Find each line with the word "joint" in it, then give the total alone.

>> START INPUT DATA

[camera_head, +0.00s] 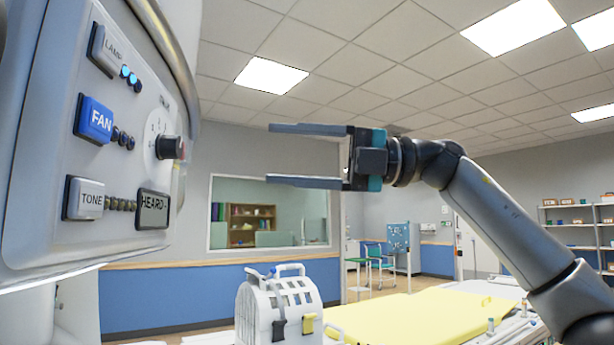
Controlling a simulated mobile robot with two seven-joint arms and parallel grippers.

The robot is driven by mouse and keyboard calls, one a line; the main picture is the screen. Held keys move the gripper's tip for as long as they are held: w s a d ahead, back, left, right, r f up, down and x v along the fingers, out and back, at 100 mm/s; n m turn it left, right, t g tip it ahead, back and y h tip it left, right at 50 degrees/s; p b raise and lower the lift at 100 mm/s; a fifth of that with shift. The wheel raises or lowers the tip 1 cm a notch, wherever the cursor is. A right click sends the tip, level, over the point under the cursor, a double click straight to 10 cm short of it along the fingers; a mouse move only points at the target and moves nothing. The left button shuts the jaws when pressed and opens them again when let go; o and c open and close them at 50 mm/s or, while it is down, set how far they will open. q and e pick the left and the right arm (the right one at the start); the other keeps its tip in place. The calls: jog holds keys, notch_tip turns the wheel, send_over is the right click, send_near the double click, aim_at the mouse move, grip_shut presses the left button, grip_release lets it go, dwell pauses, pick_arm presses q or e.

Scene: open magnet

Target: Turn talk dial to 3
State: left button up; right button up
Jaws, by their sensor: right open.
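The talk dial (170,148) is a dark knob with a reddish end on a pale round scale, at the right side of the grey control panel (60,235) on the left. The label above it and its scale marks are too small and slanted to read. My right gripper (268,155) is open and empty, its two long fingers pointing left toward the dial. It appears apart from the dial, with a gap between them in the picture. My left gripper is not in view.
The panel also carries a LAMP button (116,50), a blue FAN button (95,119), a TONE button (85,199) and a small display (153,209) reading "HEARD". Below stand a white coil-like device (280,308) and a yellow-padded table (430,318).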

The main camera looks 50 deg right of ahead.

>> END INPUT DATA
>> START INPUT DATA

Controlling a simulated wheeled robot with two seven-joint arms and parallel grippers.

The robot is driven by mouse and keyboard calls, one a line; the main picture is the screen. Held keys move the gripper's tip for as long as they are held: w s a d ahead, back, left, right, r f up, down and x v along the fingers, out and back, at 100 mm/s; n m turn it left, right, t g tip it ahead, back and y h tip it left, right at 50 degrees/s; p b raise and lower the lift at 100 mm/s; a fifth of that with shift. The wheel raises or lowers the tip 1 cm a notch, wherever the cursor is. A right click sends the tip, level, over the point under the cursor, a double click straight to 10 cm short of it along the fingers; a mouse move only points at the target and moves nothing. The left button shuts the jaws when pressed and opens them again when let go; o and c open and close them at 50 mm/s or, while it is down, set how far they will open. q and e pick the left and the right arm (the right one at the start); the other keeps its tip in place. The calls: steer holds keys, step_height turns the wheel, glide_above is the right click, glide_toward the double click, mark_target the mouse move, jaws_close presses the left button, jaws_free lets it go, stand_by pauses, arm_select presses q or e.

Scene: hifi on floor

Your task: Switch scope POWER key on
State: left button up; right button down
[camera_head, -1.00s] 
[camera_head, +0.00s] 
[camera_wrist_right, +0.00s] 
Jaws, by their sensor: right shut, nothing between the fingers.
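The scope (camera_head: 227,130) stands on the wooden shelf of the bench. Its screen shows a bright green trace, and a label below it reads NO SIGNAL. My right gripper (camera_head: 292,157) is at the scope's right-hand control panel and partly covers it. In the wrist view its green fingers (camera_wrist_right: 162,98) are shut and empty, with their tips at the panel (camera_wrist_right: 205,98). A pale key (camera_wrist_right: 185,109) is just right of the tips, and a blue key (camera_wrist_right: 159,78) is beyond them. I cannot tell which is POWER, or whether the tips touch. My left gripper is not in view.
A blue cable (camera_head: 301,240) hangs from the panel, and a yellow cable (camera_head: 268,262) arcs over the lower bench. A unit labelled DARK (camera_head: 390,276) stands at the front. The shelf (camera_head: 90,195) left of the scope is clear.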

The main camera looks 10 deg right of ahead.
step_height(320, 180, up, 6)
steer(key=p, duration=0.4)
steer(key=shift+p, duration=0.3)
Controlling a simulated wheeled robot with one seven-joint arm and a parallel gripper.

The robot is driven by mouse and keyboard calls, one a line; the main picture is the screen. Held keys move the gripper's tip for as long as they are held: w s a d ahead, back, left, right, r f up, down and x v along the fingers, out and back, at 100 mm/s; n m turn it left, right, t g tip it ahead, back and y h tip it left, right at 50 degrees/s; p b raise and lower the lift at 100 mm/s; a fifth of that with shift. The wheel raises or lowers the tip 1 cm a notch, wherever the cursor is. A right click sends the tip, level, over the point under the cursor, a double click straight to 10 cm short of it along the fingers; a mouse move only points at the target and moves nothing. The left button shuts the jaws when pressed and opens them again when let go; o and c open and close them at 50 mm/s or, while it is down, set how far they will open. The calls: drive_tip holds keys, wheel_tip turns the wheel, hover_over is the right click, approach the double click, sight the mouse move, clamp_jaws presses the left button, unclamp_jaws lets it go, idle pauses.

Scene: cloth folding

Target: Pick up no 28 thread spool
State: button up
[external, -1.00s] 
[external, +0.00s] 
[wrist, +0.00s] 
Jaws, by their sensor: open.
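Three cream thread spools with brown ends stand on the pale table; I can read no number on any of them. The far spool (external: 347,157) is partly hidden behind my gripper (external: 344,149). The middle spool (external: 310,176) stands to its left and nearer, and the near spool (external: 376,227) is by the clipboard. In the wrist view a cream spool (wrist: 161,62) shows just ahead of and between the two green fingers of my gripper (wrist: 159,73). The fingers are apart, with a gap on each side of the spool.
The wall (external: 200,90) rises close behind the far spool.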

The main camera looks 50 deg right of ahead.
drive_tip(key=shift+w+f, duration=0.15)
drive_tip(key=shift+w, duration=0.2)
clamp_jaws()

>> END INPUT DATA
>> START INPUT DATA

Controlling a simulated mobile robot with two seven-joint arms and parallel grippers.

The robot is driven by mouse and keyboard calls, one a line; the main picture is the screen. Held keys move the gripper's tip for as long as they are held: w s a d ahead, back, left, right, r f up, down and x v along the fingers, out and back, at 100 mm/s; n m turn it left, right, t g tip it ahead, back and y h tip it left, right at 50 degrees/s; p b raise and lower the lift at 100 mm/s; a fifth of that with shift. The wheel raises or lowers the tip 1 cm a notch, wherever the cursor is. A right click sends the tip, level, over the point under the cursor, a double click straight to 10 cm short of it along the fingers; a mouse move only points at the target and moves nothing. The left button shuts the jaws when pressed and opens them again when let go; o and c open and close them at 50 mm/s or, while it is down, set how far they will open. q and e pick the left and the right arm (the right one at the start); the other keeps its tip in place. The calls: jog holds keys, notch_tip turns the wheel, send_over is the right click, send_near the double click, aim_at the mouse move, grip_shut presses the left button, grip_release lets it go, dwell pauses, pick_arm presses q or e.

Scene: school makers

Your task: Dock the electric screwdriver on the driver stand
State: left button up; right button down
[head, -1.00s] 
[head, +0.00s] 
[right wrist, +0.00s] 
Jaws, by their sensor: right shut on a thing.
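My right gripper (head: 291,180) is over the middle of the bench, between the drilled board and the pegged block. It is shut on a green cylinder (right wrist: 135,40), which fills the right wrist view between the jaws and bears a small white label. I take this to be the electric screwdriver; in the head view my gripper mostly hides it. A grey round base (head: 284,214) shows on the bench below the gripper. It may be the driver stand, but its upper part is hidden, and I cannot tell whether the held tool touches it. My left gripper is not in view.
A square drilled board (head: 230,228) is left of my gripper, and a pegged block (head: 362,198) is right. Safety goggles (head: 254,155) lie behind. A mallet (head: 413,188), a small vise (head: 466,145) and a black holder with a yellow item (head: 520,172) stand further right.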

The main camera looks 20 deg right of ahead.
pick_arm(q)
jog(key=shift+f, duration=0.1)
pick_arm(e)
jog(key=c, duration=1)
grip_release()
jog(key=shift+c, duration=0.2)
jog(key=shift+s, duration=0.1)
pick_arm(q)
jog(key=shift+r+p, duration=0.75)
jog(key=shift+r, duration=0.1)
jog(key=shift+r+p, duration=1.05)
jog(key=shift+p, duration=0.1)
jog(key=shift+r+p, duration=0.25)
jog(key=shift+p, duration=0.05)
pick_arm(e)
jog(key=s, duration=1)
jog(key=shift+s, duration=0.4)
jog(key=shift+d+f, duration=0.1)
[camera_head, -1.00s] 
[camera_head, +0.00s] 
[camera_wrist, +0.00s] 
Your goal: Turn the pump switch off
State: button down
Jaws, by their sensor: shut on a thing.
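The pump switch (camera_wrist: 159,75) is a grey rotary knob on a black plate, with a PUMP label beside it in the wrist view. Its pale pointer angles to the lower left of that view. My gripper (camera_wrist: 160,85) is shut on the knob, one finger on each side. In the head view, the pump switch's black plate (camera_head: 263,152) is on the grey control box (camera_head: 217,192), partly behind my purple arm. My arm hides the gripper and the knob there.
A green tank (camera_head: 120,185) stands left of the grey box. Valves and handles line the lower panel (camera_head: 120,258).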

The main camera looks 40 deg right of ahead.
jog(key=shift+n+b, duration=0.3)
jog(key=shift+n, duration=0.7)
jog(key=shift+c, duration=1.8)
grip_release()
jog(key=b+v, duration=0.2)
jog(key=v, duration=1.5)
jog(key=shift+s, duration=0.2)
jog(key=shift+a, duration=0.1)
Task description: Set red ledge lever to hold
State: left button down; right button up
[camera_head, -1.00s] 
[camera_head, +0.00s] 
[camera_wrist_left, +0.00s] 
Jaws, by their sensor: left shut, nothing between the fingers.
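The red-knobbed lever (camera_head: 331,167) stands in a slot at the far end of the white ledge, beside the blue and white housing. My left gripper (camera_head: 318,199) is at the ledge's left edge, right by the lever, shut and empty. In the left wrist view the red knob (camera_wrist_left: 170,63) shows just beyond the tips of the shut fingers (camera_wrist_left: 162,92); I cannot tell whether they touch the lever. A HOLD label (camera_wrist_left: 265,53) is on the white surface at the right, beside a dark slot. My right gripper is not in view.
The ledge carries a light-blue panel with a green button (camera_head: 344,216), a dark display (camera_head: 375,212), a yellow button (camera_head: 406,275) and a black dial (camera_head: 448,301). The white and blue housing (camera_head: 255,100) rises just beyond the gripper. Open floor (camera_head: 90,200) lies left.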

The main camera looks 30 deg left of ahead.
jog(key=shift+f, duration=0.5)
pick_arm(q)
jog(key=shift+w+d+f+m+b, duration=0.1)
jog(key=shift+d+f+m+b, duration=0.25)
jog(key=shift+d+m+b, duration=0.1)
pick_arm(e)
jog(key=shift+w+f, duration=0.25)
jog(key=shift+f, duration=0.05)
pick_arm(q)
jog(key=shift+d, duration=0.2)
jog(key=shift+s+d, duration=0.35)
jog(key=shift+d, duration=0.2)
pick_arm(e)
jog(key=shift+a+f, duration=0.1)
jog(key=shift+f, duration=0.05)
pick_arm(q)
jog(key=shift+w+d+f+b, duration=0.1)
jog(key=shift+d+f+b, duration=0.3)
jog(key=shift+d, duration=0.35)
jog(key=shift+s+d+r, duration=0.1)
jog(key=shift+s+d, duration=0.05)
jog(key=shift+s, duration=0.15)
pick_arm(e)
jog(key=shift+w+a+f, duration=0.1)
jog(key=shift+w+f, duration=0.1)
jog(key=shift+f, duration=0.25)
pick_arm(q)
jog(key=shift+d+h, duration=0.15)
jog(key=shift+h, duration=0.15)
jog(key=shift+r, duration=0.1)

>> END INPUT DATA

▶ _THE OUTPUT_
4